**What the task asks**:
Restate verbatim the lines between the one holding "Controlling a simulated" and the one holding "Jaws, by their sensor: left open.", both included, and no others.

--------

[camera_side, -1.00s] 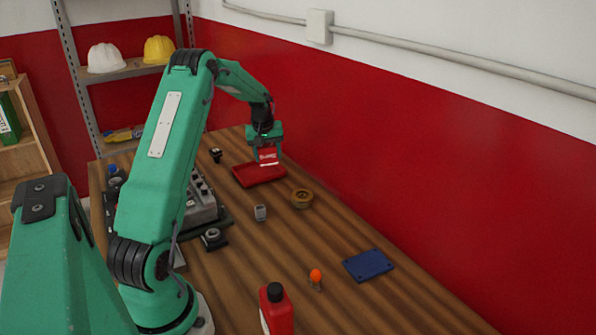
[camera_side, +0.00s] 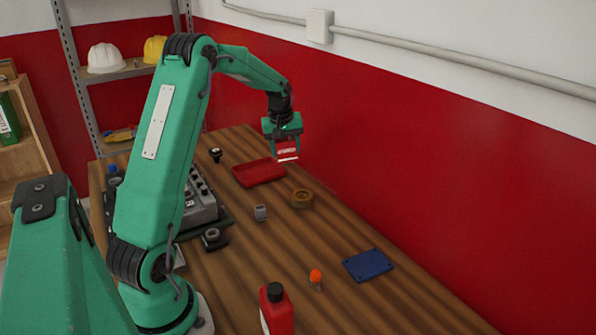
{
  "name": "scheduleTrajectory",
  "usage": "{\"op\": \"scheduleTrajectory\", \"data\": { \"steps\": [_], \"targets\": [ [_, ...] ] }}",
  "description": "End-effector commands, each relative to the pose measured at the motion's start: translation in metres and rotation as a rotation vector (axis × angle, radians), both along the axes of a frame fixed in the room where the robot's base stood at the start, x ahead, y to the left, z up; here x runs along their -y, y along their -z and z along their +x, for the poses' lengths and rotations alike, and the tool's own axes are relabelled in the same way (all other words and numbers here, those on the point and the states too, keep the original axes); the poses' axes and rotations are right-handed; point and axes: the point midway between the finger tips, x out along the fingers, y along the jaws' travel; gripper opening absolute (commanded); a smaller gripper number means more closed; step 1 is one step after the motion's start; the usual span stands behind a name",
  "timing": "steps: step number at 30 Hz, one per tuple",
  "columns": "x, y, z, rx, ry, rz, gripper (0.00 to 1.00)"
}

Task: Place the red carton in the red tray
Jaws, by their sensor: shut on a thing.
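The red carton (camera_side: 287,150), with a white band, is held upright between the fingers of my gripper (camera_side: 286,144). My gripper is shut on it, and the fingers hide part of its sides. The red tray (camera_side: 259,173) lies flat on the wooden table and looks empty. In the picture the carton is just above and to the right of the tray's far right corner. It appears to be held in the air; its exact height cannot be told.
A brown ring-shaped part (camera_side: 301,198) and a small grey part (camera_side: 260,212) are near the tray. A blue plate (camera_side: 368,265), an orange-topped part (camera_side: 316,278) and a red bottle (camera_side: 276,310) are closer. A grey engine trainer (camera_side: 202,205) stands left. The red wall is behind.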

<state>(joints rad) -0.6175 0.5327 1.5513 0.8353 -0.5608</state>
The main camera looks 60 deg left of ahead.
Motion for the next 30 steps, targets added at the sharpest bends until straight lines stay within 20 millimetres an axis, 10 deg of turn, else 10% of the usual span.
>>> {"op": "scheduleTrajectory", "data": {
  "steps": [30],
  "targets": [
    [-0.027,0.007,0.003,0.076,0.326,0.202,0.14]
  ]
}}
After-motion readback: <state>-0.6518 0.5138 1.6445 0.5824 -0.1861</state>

--------

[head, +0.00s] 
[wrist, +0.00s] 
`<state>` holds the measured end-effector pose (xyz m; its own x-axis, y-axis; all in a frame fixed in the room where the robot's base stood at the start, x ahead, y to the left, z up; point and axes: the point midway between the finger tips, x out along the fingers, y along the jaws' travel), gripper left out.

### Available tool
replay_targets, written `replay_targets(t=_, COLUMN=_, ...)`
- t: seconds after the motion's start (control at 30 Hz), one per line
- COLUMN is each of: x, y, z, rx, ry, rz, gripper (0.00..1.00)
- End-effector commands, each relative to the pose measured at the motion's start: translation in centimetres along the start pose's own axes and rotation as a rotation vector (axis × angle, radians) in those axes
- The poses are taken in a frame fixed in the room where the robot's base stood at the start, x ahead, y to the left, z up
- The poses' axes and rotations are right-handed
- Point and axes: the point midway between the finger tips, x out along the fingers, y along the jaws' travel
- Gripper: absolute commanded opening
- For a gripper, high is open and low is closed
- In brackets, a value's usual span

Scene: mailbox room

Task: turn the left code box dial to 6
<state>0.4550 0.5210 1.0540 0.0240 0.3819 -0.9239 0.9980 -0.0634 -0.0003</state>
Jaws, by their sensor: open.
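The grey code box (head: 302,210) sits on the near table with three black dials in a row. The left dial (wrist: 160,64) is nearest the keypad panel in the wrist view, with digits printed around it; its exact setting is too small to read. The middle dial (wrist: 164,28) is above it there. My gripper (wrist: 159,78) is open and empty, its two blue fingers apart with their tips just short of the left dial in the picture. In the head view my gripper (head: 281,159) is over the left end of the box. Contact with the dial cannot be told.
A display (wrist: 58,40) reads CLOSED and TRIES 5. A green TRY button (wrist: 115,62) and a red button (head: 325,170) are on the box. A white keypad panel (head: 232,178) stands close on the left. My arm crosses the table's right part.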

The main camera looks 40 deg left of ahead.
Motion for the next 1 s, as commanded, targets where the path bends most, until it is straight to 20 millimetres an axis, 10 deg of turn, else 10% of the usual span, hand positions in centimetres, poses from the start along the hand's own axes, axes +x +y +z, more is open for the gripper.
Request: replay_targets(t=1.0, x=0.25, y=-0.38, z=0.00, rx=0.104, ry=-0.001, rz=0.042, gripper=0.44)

--------

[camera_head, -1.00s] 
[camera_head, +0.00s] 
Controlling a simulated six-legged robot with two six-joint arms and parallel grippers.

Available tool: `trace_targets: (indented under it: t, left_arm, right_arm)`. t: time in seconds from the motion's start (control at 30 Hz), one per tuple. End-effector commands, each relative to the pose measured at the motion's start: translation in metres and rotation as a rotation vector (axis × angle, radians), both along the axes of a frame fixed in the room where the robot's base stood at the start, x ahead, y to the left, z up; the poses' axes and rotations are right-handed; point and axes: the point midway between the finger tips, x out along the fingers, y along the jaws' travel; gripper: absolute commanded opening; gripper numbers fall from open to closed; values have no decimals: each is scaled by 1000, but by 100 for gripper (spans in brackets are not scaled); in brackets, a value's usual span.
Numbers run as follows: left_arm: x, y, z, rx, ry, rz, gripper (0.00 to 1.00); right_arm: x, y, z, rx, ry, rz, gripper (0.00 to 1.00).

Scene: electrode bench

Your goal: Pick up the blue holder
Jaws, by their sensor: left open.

--------

**In response**:
Controlling a simulated six-legged robot with two six-joint arms and parallel grippers.

Available tool: `trace_targets: (indented under it: t, left_arm, right_arm)`. t: time in seconds from the motion's start (control at 30 Hz), one per tuple. End-effector commands, each relative to the pose measured at the motion's start: translation in metres and rotation as a rotation vector (axis × angle, radians), both along the axes of a frame fixed in the room where the robot's base stood at the start, x ahead, y to the left, z up; the poses' axes and rotations are right-handed; point and axes: the point midway between the finger tips, x out along the fingers, y along the jaws' travel; gripper: absolute commanded opening; gripper numbers fall from open to closed; values have no decimals: each is scaled by 1000, but by 100 for gripper (spans in brackets are not scaled); in brackets, a value's usual span.
Numbers run as follows: left_arm: x, y, z, rx, ry, rz, gripper (0.00 to 1.00); right_arm: x, y, z, rx, ry, rz, gripper (0.00 to 1.00).

Scene: electrode bench

Your goal: Pick up the blue holder
Jaws, by their sensor: left open.

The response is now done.